SpaceX's Starship space vehicle collapsed
© NASA
A prototype for SpaceX's Starship space vehicle collapsed during pressure testing early Friday at the company's facility in South Texas — the program's third failure during such testing since November — but assembly of a new version is already underway.

The stainless steel cylinder appeared to rupture near its top after filling with super-cold liquid nitrogen overnight at SpaceX's launch site at Boca Chica, Texas. Elon Musk, SpaceX's founder and CEO, tweeted early Friday that the accident may have been the result of a "test configuration mistake."

The Starship the upper stage of of SpaceX's next-generation launch and space transportation system. Coupled with a massive booster named the Super Heavy, the Starship could haul more than 100 metric tons, or 220,000 pounds, of cargo to low Earth orbit, according to SpaceX.

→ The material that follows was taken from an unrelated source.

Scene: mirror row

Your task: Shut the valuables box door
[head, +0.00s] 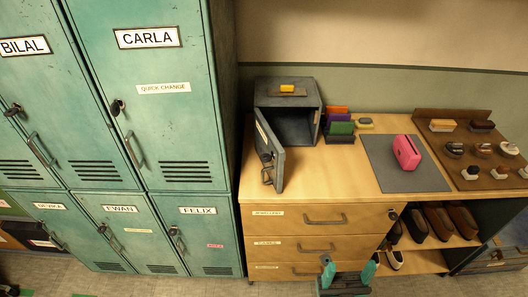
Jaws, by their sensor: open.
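The valuables box (308,97) is a dark grey box at the left back of the wooden counter. Its door (273,157) stands open, swung out toward the front from the box's left side. A dark handle or latch shows on the door's lower part. The inside of the box is dark, and what it holds cannot be made out. My gripper (348,268) is at the bottom of the head view, in front of the drawers, below and to the right of the door. Its two teal fingertips are apart with nothing between them.
A pink purse (407,152) lies on a grey mat (379,162). Coloured blocks (340,128) stand close right of the box. A brown rack (456,142) holds small items at right. Teal lockers (165,90) stand left. Counter between door and mat is clear.

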The fully reusable Super Heavy and Starship vehicles, which will also be able to carry people, will eventually replace the partially reusable Falcon rocket family, SpaceX says.

But testing of Starship prototypes in South Texas has not gone as quickly as Musk hoped. Last September, Musk said he wanted the Starship to reach orbit within six months. That timeframe passed last week, and no full-size Starship test craft has flown yet.


Pressure testing of the third Starship prototype, designated SN3, was completed earlier this week at ambient temperatures. The next step was to load cryogenic liquid nitrogen into the vehicle, a test that ended with Friday morning's

If the pressure testing this week had completed without incident, SpaceX teams aimed to perform a test-firing of the Starship SN3 vehicle's propulsion system as soon as next week. That would have been followed by a short hop of the Starship.


Last August, SpaceX performed a nearly 500-foot (150-meter) hop of an earlier iteration of the Starship called the Hopper.

Friday's test incident was the third time a Starship prototype has ruptured during pressure testing.

The first Starship test vehicle, dubbed the Starship Mk1, blew up during a pressure test in South Texas on Nov. 20. That vehicle was originally supposed to perform a test flight to an altitude of 65,000 feet (20 kilometers), but SpaceX said they had changed those plans and repurposed the Starship Mk1 to a ground test unit before the Nov. 20 mishap.

A modified Starship prototype named SN1 collapsed during a Feb. 28 pressure test. Musk said engineers believed that failure was with a "thrust puck" at the bottom of the vehicle that transfers loads from the vehicle's Raptor engines.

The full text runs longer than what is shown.